Game 6 was only fleetingly competitive, and Game 7 never was. The Canucks fell a game short of the ultimate prize.
Rethinking the 2010-11 Vancouver Canucks
In some ways the 2010-11 Canucks were one of the most innovative teams in hockey – from the drop pass, to the clever devices to circumvent the salary cap, and from their eschewal of thug hockey, to their specialized deployment patterns.

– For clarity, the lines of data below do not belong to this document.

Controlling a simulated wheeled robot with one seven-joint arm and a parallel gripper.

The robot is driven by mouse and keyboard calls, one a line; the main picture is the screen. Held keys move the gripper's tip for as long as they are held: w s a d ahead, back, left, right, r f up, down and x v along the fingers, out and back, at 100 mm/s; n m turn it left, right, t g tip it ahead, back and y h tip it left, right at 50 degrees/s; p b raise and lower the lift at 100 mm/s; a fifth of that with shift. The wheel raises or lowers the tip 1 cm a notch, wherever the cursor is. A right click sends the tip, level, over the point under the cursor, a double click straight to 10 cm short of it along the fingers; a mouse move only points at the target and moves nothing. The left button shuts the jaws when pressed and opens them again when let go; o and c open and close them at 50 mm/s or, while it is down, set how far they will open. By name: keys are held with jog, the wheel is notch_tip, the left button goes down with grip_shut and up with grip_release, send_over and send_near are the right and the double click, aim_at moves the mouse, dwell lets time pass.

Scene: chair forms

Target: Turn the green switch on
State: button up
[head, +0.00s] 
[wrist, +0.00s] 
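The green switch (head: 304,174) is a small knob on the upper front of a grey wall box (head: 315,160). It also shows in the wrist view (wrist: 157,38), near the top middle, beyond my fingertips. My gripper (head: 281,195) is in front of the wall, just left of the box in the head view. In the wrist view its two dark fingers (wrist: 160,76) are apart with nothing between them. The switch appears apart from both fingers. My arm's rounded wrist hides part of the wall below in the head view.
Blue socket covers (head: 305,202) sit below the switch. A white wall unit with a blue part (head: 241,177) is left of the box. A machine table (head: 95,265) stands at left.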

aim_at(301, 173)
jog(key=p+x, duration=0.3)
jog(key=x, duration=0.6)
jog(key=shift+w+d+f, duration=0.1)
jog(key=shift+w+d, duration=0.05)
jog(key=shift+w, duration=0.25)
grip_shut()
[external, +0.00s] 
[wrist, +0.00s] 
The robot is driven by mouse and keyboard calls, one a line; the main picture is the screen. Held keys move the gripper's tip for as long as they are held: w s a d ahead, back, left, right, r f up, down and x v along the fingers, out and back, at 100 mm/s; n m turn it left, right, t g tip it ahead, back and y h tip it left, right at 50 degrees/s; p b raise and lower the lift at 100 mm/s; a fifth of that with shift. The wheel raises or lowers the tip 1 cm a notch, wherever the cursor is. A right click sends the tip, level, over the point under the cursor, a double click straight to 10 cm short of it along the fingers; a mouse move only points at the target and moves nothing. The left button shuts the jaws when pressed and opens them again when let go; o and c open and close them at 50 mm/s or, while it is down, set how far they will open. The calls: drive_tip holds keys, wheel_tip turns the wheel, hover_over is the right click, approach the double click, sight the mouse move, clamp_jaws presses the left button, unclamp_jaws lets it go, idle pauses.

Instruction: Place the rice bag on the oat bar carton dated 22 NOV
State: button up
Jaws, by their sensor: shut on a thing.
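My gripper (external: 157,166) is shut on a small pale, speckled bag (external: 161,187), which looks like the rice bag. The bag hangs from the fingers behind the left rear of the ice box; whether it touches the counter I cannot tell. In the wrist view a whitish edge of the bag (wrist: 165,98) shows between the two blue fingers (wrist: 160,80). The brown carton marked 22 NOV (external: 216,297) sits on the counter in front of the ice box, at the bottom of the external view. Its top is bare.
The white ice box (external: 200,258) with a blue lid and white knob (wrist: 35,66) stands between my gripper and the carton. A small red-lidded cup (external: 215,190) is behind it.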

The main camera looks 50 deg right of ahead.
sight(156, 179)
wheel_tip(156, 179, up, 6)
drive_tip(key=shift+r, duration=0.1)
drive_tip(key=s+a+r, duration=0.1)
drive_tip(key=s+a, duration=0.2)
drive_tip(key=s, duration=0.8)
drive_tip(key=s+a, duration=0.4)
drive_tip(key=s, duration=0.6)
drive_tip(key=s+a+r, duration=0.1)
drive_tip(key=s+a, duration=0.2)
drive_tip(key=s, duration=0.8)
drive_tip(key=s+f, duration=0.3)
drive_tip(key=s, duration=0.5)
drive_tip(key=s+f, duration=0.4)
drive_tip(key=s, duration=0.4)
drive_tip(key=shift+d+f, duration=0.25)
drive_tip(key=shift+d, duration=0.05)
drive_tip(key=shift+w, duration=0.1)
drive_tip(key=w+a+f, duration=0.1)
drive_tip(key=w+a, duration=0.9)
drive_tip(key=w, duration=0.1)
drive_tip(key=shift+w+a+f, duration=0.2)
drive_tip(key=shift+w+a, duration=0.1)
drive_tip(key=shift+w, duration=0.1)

In other ways though the 2010-11 Canucks were a pretty old school hockey team, and it might have cost them. Grit, for example, was prized over skill in the composition of a fourth-line that was horribly ineffective – a complete liability – throughout the season and into the playoffs. Though the Canucks had some interesting pieces in the press box – namely Cody Hodgson and Sergei Shirokov – who may have been able to help the club score in that final series against the Boston Bruins, the likes of Alexandre Bolduc, Viktor Oreskovich and Tanner Glass.
Hodgson, Shirokov and Tambellini aren’t world beaters or anything, but they’re still professional hockey players. How – during a playoff run in which the Canucks couldn’t buy a goal until they bumped into Antti Niemi – does Oreskovich play in 19 playoff games, while those three combine for 18?
Whatever. Honestly the most important thing to rethink about the 2010-11 season is that it’s popularly regarded as ‘another failure’ in a long line of them for a franchise that’s never won hockey’s ultimate prize. The wound is too fresh perhaps and the team was popularly seen as an unlikable front runner, so maybe the loss to the Boston Bruins is yet to really get the nostalgic sheen that the franchise’s Cinderella run to the Stanley Cup Final in 1994 enjoys.
The 2010-11 Canucks were a great team though, one of the best in the salary cap era. And their run to the Cup Final was absolutely the high water mark for the franchise. It was deliriously entertaining and fun and dramatic and the entire run should be regarded more fondly by Vancouver hockey fans.